** Begin RECORDS PROVIDED **

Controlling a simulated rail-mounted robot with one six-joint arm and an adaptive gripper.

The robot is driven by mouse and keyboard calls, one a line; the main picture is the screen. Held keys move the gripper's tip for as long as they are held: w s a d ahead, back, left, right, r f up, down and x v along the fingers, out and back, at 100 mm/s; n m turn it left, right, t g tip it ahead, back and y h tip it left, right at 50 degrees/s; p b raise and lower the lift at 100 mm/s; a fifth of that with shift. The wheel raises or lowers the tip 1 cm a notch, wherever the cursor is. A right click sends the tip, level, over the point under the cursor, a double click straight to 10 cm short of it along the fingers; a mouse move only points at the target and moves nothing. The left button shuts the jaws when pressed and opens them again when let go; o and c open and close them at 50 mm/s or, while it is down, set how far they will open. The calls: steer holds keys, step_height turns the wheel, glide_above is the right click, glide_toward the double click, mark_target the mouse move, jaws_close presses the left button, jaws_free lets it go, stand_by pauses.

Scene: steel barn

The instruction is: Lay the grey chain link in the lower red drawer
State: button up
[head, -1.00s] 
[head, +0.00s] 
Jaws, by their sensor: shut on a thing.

** End RECORDS PROVIDED **
** Begin RECORDS PROVIDED **

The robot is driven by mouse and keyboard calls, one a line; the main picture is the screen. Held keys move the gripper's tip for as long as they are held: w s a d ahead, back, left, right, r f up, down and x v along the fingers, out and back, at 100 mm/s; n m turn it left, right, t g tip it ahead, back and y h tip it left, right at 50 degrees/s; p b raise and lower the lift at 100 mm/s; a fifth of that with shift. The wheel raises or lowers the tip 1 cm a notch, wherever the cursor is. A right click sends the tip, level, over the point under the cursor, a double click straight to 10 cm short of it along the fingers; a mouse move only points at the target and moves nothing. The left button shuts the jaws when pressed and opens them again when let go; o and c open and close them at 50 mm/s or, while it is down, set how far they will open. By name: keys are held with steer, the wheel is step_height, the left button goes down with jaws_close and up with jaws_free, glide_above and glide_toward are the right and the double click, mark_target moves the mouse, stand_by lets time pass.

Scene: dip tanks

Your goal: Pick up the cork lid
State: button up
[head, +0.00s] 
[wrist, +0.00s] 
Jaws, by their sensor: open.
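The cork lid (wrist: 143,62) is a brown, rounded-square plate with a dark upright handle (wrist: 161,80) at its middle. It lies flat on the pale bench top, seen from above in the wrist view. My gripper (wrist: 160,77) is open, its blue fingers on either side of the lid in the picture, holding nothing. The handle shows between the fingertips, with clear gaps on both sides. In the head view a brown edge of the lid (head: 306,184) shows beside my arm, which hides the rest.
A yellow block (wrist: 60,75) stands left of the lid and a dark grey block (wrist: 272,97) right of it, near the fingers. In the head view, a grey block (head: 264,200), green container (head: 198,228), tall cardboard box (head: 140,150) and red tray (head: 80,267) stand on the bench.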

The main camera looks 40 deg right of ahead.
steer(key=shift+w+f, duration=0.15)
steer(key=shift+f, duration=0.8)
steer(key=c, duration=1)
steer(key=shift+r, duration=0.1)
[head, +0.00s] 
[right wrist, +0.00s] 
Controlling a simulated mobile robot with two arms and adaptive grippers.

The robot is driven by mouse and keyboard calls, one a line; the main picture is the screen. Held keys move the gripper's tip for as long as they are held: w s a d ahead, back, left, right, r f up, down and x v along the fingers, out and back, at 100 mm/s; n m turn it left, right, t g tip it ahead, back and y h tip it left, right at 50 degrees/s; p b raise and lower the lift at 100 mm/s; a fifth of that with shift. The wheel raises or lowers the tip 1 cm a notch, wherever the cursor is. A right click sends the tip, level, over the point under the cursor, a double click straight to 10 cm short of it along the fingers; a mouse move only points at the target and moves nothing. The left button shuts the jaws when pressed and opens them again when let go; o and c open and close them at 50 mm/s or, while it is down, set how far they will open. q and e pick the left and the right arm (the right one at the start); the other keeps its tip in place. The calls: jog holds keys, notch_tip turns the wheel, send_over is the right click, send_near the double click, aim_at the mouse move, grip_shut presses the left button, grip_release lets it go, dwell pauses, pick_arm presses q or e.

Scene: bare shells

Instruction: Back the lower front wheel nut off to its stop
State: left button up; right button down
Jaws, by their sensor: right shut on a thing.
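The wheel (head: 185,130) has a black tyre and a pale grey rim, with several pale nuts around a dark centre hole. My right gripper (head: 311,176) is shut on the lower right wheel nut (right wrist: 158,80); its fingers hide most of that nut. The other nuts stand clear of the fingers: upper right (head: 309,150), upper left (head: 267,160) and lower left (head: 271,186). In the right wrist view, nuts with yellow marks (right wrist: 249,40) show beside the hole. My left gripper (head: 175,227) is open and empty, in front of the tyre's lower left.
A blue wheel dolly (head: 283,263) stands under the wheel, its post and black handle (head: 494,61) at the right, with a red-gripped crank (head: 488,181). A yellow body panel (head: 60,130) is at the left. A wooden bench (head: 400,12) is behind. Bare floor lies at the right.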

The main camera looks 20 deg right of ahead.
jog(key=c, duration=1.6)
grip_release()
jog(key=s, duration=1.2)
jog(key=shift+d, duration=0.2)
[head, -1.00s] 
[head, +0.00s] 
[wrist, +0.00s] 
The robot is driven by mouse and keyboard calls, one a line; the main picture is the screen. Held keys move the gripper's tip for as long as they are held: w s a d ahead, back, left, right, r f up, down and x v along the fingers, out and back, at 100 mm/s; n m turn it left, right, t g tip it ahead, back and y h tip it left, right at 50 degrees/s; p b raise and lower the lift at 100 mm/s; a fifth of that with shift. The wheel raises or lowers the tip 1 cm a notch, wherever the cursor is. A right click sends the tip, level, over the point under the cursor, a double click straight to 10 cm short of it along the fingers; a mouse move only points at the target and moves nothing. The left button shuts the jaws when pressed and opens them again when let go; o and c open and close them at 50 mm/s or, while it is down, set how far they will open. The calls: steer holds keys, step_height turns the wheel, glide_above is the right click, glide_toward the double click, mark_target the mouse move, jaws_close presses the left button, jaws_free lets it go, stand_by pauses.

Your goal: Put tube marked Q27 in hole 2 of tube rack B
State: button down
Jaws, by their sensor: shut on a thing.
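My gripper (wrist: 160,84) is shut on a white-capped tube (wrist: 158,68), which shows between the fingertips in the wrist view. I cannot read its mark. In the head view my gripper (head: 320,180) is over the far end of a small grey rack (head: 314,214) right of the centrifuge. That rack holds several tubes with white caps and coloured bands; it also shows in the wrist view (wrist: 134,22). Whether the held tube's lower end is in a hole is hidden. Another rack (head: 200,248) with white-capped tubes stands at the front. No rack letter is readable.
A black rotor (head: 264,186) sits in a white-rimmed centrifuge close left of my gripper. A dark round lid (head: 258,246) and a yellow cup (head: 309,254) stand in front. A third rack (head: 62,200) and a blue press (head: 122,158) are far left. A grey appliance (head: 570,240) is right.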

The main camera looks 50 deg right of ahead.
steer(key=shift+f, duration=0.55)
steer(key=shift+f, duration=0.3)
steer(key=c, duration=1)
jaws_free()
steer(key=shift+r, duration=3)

** End RECORDS PROVIDED **
** Begin RECORDS PROVIDED **

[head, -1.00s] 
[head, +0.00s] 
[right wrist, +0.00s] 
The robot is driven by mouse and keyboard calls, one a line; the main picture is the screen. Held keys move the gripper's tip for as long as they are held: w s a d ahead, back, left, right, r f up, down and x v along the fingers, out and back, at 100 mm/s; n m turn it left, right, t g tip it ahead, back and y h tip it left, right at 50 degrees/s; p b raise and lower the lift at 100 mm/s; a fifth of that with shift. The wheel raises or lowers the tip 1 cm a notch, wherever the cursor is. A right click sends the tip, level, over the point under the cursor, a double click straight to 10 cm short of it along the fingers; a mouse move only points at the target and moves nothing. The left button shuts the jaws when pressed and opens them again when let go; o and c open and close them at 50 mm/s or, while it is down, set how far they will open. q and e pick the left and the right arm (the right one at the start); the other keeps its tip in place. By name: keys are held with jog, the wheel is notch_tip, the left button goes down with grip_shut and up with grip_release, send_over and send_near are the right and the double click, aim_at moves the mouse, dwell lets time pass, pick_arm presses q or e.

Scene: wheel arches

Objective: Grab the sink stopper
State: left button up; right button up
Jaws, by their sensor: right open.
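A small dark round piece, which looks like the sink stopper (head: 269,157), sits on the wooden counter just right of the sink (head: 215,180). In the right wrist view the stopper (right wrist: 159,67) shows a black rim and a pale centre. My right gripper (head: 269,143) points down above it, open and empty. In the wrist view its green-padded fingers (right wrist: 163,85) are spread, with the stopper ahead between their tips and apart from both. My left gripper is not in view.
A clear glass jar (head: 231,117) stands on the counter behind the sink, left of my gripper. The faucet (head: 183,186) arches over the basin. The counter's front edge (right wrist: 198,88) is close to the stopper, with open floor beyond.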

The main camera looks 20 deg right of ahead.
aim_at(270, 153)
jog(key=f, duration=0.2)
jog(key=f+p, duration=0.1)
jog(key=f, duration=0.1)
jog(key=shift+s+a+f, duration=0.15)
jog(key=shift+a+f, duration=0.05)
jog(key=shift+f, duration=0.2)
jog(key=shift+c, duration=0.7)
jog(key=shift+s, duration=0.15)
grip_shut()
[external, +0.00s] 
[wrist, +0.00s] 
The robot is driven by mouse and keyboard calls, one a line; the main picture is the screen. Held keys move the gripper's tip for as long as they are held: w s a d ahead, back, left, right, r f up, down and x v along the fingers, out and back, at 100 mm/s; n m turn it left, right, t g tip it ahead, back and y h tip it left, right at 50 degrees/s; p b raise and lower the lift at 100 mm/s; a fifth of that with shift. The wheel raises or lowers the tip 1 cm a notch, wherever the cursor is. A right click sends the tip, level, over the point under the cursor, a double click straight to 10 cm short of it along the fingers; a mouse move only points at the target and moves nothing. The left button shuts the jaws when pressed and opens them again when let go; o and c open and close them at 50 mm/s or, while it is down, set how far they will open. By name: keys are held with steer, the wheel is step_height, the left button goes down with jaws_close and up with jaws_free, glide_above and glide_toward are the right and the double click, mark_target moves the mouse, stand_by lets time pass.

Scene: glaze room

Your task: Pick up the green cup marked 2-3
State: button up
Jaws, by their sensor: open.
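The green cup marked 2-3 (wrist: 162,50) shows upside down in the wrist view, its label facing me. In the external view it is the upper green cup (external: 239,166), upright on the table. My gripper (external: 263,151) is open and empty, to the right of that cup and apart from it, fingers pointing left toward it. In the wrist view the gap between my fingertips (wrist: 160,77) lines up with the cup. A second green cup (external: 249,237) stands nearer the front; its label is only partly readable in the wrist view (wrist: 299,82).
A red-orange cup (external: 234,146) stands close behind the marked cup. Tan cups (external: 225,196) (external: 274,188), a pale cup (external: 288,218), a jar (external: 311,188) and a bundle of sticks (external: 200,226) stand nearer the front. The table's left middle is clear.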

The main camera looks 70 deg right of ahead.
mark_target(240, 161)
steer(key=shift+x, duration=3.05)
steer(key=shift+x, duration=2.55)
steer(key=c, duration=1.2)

** End RECORDS PROVIDED **

TASK REQUIREMENTS:
Using the entries above, return each line that includes the word "simulated".

SOLVED PROBLEM:
Controlling a simulated rail-mounted robot with one six-joint arm and an adaptive gripper.
Controlling a simulated mobile robot with two arms and adaptive grippers.

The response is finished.